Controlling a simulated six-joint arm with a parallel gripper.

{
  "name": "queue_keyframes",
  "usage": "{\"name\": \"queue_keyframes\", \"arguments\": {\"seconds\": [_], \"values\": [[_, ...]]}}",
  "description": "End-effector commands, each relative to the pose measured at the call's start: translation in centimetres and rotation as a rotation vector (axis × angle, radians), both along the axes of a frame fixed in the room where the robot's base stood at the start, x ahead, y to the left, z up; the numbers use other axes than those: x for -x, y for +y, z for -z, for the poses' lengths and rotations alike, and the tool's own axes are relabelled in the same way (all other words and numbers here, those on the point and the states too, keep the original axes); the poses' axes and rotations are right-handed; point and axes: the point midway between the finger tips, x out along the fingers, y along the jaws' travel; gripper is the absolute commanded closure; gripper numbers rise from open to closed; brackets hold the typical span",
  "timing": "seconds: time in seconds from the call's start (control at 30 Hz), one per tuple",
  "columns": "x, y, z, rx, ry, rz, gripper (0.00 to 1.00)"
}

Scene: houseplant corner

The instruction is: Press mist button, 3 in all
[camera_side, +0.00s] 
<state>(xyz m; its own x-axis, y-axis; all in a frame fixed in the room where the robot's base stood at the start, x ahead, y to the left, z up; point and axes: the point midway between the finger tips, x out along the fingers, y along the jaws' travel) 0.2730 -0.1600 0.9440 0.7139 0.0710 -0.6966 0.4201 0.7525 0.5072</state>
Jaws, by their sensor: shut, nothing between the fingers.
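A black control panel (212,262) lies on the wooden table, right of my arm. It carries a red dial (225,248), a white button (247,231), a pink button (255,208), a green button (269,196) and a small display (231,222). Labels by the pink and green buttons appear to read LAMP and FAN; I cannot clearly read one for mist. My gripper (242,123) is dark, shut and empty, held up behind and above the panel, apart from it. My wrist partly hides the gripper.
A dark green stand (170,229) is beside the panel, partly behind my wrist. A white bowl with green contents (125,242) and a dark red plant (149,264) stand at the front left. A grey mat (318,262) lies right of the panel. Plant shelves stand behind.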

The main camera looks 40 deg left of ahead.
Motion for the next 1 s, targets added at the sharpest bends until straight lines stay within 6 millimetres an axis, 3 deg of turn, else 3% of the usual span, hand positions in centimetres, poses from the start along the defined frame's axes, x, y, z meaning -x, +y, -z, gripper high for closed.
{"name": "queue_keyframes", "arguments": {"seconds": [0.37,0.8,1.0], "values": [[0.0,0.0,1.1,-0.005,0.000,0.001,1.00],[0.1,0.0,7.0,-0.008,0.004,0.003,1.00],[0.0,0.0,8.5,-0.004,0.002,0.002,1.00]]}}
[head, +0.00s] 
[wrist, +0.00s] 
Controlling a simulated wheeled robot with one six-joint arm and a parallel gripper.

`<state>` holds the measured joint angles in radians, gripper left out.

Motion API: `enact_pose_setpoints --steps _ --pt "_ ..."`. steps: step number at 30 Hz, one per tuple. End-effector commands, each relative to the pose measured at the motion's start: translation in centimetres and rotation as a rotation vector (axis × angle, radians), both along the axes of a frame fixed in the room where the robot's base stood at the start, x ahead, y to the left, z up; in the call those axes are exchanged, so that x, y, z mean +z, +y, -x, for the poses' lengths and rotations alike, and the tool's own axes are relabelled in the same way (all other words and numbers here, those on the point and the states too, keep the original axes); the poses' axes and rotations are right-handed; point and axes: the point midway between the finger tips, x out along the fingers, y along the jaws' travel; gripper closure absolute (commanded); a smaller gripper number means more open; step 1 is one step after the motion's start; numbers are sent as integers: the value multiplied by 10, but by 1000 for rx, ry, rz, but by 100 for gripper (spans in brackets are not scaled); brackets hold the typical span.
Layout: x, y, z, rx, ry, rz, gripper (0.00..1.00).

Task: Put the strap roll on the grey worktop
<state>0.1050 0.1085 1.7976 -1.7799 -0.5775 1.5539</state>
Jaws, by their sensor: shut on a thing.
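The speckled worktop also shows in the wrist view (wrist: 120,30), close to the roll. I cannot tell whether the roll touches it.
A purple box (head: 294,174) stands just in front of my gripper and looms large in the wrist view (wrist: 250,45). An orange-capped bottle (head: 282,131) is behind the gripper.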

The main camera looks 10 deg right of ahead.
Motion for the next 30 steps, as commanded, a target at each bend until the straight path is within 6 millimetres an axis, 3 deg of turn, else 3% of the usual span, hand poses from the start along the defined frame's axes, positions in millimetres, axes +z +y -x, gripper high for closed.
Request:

※ ※ ※

Goal: Starting at the line that contains "Jaws, by their sensor: shut on a thing.", repeat each line exactly through the last one in the listing. Include both of those lines and nothing more.

Task output:
Jaws, by their sensor: shut on a thing.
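The speckled worktop also shows in the wrist view (wrist: 120,30), close to the roll. I cannot tell whether the roll touches it.
A purple box (head: 294,174) stands just in front of my gripper and looms large in the wrist view (wrist: 250,45). An orange-capped bottle (head: 282,131) is behind the gripper.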

The main camera looks 10 deg right of ahead.
Motion for the next 30 steps, as commanded, a target at each bend until the straight path is within 6 millimetres an axis, 3 deg of turn, else 3% of the usual span, hand poses from the start along the defined frame's axes, positions in millimetres, axes +z +y -x, gripper high for closed.
Request:

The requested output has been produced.